### Given exercise
Please write out the material below exactly as given.

....................

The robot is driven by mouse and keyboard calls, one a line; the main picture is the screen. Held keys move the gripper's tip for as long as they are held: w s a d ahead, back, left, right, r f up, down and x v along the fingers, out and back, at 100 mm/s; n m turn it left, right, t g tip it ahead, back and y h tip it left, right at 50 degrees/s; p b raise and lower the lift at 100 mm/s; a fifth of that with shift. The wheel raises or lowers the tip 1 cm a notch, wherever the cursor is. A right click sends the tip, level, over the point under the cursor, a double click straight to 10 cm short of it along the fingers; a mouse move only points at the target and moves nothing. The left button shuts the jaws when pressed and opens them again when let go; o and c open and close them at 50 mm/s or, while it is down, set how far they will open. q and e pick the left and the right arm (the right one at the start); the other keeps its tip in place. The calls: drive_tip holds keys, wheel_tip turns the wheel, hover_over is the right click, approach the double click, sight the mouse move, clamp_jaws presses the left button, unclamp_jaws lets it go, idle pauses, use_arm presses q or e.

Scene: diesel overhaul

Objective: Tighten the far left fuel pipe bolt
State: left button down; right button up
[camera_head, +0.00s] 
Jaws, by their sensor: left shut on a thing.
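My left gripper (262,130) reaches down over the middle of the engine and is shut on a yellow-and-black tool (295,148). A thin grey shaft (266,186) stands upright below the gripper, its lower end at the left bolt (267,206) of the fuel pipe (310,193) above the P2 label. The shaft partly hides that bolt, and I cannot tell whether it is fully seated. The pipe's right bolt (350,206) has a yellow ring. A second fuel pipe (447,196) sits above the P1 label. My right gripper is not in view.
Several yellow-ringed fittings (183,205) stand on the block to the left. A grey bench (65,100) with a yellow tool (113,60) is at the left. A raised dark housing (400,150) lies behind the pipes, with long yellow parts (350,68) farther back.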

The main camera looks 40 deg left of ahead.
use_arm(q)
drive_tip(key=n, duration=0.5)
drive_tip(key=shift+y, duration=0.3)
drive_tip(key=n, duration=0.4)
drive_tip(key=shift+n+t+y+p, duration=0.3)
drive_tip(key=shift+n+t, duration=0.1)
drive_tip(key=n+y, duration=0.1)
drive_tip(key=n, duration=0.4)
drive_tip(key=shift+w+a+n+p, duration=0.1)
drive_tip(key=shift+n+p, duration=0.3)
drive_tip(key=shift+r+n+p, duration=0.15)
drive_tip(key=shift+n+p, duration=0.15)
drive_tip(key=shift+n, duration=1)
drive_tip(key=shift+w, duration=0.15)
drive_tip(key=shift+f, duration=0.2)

....................

### Expected answer
The robot is driven by mouse and keyboard calls, one a line; the main picture is the screen. Held keys move the gripper's tip for as long as they are held: w s a d ahead, back, left, right, r f up, down and x v along the fingers, out and back, at 100 mm/s; n m turn it left, right, t g tip it ahead, back and y h tip it left, right at 50 degrees/s; p b raise and lower the lift at 100 mm/s; a fifth of that with shift. The wheel raises or lowers the tip 1 cm a notch, wherever the cursor is. A right click sends the tip, level, over the point under the cursor, a double click straight to 10 cm short of it along the fingers; a mouse move only points at the target and moves nothing. The left button shuts the jaws when pressed and opens them again when let go; o and c open and close them at 50 mm/s or, while it is down, set how far they will open. q and e pick the left and the right arm (the right one at the start); the other keeps its tip in place. The calls: drive_tip holds keys, wheel_tip turns the wheel, hover_over is the right click, approach the double click, sight the mouse move, clamp_jaws presses the left button, unclamp_jaws lets it go, idle pauses, use_arm presses q or e.

Scene: diesel overhaul

Objective: Tighten the far left fuel pipe bolt
State: left button down; right button up
[camera_head, +0.00s] 
Jaws, by their sensor: left shut on a thing.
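My left gripper (262,130) reaches down over the middle of the engine and is shut on a yellow-and-black tool (295,148). A thin grey shaft (266,186) stands upright below the gripper, its lower end at the left bolt (267,206) of the fuel pipe (310,193) above the P2 label. The shaft partly hides that bolt, and I cannot tell whether it is fully seated. The pipe's right bolt (350,206) has a yellow ring. A second fuel pipe (447,196) sits above the P1 label. My right gripper is not in view.
Several yellow-ringed fittings (183,205) stand on the block to the left. A grey bench (65,100) with a yellow tool (113,60) is at the left. A raised dark housing (400,150) lies behind the pipes, with long yellow parts (350,68) farther back.

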The main camera looks 40 deg left of ahead.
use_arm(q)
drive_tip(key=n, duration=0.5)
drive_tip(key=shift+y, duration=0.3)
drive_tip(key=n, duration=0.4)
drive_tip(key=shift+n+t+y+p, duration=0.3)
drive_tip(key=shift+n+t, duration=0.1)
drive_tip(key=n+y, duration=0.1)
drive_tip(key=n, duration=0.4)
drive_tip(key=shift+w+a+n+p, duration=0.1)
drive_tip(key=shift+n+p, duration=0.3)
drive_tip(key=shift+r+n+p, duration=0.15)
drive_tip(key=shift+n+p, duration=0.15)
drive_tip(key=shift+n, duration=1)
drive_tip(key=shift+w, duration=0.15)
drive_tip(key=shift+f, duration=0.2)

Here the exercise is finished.